Just about a year ago I wrote a post explaining all the hoopla over an expected AAPL stock split which never happened. At that point AAPL shares were trading at $202.86 and many felt that it was just too expensive for most small investors to buy.

Last week, Apple closed at $348.14 after a few weeks of a roller coaster ride taking the stock down from a 52 week high of $364.90. No one really knows why the fairly quick drop happened. Rumors covered everything from the health of Steve Jobs and the question of a succession plan, to delays of the iPhone 5 and the iPad 2; but the fact of the matter is that an annual increase in price of around $145 ain't chopped liver.

The vast majority of AAPL stockholders are investment firms, with the little guy being mostly left out due to the high stock price. It's emotionally unsatisfying to buy a handful of shares, and with only five or six shares in your portfolio the profit potential is decreased. That's mostly emotions talking, but the market is strongly influenced by emotions like fear, excitement and greed. So what would happen if Apple decided to split its stock anywhere from two to one, up to a four to one split?

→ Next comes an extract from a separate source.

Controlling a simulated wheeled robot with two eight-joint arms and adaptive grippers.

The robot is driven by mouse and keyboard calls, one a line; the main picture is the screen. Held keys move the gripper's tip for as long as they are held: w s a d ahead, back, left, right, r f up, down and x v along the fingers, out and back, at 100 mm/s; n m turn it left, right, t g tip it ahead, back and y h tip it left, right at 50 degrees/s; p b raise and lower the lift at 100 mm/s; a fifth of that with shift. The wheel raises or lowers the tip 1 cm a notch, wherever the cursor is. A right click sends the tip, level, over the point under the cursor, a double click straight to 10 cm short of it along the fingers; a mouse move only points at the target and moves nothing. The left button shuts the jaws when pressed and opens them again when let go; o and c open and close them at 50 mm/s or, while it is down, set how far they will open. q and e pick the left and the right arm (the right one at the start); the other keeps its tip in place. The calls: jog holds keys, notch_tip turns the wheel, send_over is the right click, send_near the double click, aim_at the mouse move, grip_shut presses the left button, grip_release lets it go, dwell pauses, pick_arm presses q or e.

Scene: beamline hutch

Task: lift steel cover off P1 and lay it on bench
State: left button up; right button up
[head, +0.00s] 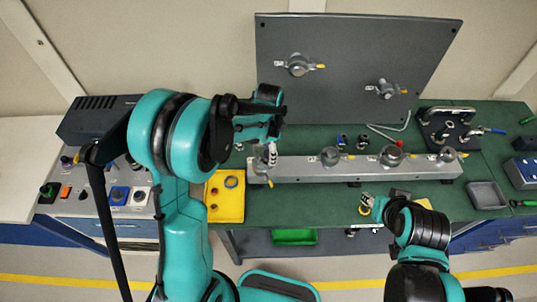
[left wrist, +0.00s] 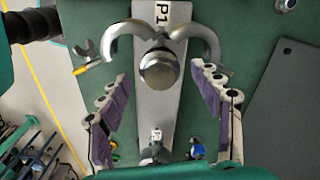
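The steel cover (left wrist: 160,70) is a round, shiny cap on the grey bar (left wrist: 157,115) beside the P1 label (left wrist: 161,14) in the left wrist view. Two curved steel clamp halves (left wrist: 128,42) stand spread on either side of it, with a wing nut at the left. My left gripper (left wrist: 163,100) is open, its purple-padded fingers apart on both sides of the bar, not touching the cover. In the head view my left gripper (head: 268,146) hangs over the bar's left end and partly hides that port. My right gripper (head: 376,206) is low over the bench front; its fingers are unclear.
Several clamped ports (head: 391,156) line the bar to the right. A grey panel (head: 345,75) with two clamps stands behind. A yellow tray (head: 226,200) sits at the bar's left, a grey tray (head: 486,195) at the right. Some green bench (head: 300,210) shows bare in front.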

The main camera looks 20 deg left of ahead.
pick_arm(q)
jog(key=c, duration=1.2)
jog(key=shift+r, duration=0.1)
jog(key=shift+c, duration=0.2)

AAPL has split two for one three times, in 1987, 2000, and 2005 -- but it hasn't happened in the last six years. Philip Elmer-DeWitt writing for Fortune's Apple 2.0 posed an argument asking if the time is right. He made a reasoned case both for and against splitting.

Splitting the stock will allow the shareholder base to expand, with more smaller investors (less likely to short the stock or trade in options) and possibly more rational trading if the large institutions hold a smaller percentage of the stock. A split AAPL with a lower price might also make it easier to add Apple to the key Dow Jones Industrial Average stock index (DJIA). On the flip side, a larger number of shares outstanding may raise trading costs for the big AAPL holders, and maybe there's some psychological value to having a premium Berkshire Hathaway-esque price attached to Apple shares.

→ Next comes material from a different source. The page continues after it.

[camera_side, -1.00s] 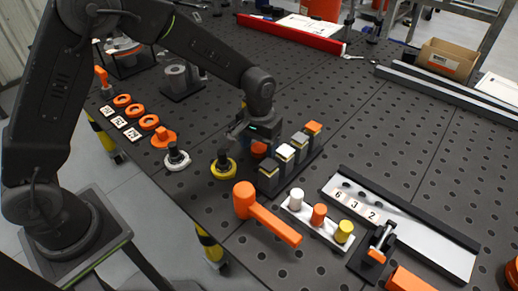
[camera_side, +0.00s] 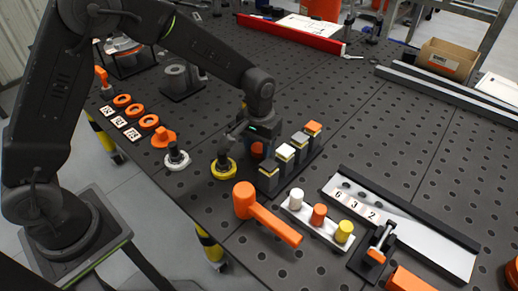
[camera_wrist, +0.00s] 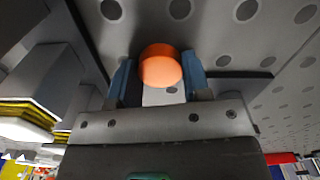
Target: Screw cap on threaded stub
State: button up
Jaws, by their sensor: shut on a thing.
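My gripper (camera_side: 256,145) is low over the table beside the row of blocks, its wrist above it. It is shut on an orange cap (camera_side: 258,150). In the wrist view the orange cap (camera_wrist: 160,66) sits between the two blue fingertips of my gripper (camera_wrist: 158,80). Whether a threaded stub is under the cap is hidden. To its left, a dark stub stands on a yellow ring base (camera_side: 223,168), and another dark stub stands on a white ring base (camera_side: 176,159). An orange knob-like piece (camera_side: 163,137) stands farther left.
A row of blocks (camera_side: 285,153) stands close on the right of my gripper. An orange mallet (camera_side: 265,214) and a white strip with white, orange and yellow cylinders (camera_side: 319,214) lie in front. Orange rings (camera_side: 123,101) are at left.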

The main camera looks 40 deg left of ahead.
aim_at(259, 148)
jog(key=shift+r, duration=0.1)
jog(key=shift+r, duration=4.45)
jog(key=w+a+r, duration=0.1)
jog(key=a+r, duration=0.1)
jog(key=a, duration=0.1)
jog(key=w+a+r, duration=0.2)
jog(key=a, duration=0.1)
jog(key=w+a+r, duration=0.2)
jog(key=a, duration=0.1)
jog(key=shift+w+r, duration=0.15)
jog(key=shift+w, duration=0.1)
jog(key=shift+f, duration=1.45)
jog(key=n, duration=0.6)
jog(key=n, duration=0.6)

A major reason for other companies to deliver a stock split is that it provides the kind of publicity that just can't be bought. Apple, however, seems to have all the publicity it can handle these days. A more pertinent argument is that a study was undertaken of stocks that split anywhere from two for one, up to four for one during the years 1990-1997 using companies whose stock didn't split as a control group. The results showed that after one year, the split stocks increased over the control group by eight percent and over the following three years that number increased to twelve percent. That to me is pretty compelling -- but the counter to that argument is easy to spot, as Apple is managing better price growth organically just by creating must-have products and delivering pinpoint operational execution.

One year later, I've got the same message: I am calling for AAPL stock to split and split big. It will even out trading swings caused by the price manipulation of large investment firms, and with the shares at lower cost it will bring more people into the pool. The reasons against don't seem nearly as strong as the reasons for a split.

And once again, I don't think it will happen.

Note: The author is an AAPL shareholder.